[Rows from a robot dataset]
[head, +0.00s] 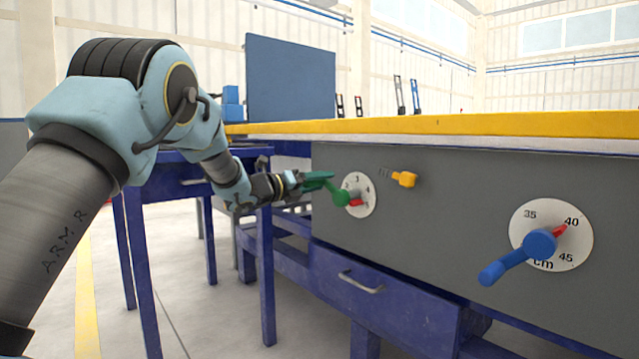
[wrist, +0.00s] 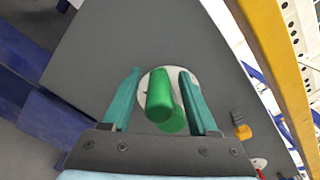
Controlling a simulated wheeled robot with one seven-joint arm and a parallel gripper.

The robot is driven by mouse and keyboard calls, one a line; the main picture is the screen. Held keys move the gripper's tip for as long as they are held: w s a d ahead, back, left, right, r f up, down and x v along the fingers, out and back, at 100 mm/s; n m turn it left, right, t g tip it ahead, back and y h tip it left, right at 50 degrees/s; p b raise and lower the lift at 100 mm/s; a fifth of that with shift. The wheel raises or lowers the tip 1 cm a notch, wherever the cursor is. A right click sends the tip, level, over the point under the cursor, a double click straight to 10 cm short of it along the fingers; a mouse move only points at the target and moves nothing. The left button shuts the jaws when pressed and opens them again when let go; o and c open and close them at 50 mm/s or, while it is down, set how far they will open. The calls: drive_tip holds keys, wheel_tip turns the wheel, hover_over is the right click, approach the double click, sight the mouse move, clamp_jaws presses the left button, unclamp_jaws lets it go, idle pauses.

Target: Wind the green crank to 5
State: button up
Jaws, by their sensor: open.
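The green crank (head: 340,197) is on the grey front panel of the workbench, in front of a white round dial (head: 366,207). Figures 3 and 4 can be made out on the dial; other marks are small or hidden. A red pointer (head: 356,202) shows beside the crank's hub, pointing roughly right, below the 4. My gripper (head: 312,180) is at the crank's handle, left of the dial. In the wrist view, my gripper (wrist: 160,92) is open, with the green handle (wrist: 160,90) between its teal fingers and visible gaps on both sides.
A yellow-orange knob (head: 403,179) sticks out right of the green crank. Farther right is a blue crank (head: 520,255) on a dial (head: 572,245) marked 35, 40, 45 cm. A blue drawer with a handle (head: 360,284) is below. The bench top has a yellow edge (head: 460,125).

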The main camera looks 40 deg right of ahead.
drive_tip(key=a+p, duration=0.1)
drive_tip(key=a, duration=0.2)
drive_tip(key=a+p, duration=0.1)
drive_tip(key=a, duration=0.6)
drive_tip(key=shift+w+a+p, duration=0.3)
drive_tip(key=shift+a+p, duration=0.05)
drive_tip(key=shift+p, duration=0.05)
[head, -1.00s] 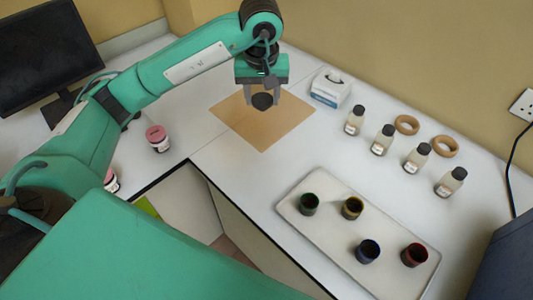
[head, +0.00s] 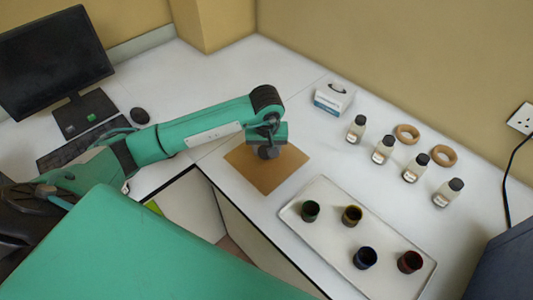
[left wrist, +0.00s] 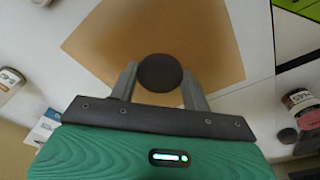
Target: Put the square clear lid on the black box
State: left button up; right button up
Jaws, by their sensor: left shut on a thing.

[Given task] Except for the pictures, give all the material above again verbatim.

[Expected answer]
[head, +0.00s] 
[wrist, +0.00s] 
Controlling a simulated wheeled robot with one seven-joint arm and a parallel gripper.

The robot is driven by mouse and keyboard calls, one a line; the main picture is the screen. Held keys move the gripper's tip for as long as they are held: w s a d ahead, back, left, right, r f up, down and x v along the fingers, out and back, at 100 mm/s; n m turn it left, right, t g tip it ahead, back and y h tip it left, right at 50 degrees/s; p b raise and lower the lift at 100 mm/s; a fifth of that with shift. The wheel raises or lowers the tip 1 cm a notch, wherever the cursor is. A right click sends the tip, level, over the point under the cursor, a double click straight to 10 cm short of it along the fingers; a mouse move only points at the target and moves nothing. The left button shuts the jaws when pressed and opens them again when let go; o and c open and close them at 50 mm/s or, while it is down, set how far they will open. The calls: drive_tip holds keys, wheel_tip turns the wheel, hover_over is the right click, approach the double click, sight the mouse move, clamp_jaws presses the left button, unclamp_jaws lets it go, idle pauses.

Target: Wind the green crank to 5
State: button up
Jaws, by their sensor: open.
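The green crank (head: 340,197) is on the grey front panel of the workbench, in front of a white round dial (head: 366,207). Figures 3 and 4 can be made out on the dial; other marks are small or hidden. A red pointer (head: 356,202) shows beside the crank's hub, pointing roughly right, below the 4. My gripper (head: 312,180) is at the crank's handle, left of the dial. In the wrist view, my gripper (wrist: 160,92) is open, with the green handle (wrist: 160,90) between its teal fingers and visible gaps on both sides.
A yellow-orange knob (head: 403,179) sticks out right of the green crank. Farther right is a blue crank (head: 520,255) on a dial (head: 572,245) marked 35, 40, 45 cm. A blue drawer with a handle (head: 360,284) is below. The bench top has a yellow edge (head: 460,125).

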The main camera looks 40 deg right of ahead.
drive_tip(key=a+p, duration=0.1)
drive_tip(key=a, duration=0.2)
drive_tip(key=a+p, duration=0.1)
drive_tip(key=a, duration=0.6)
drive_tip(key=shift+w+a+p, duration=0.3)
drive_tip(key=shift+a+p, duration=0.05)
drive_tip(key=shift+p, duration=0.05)
[head, -1.00s] 
[head, +0.00s] 
[left wrist, +0.00s] 
Target: Put the square clear lid on the black box
State: left button up; right button up
Jaws, by their sensor: left shut on a thing.

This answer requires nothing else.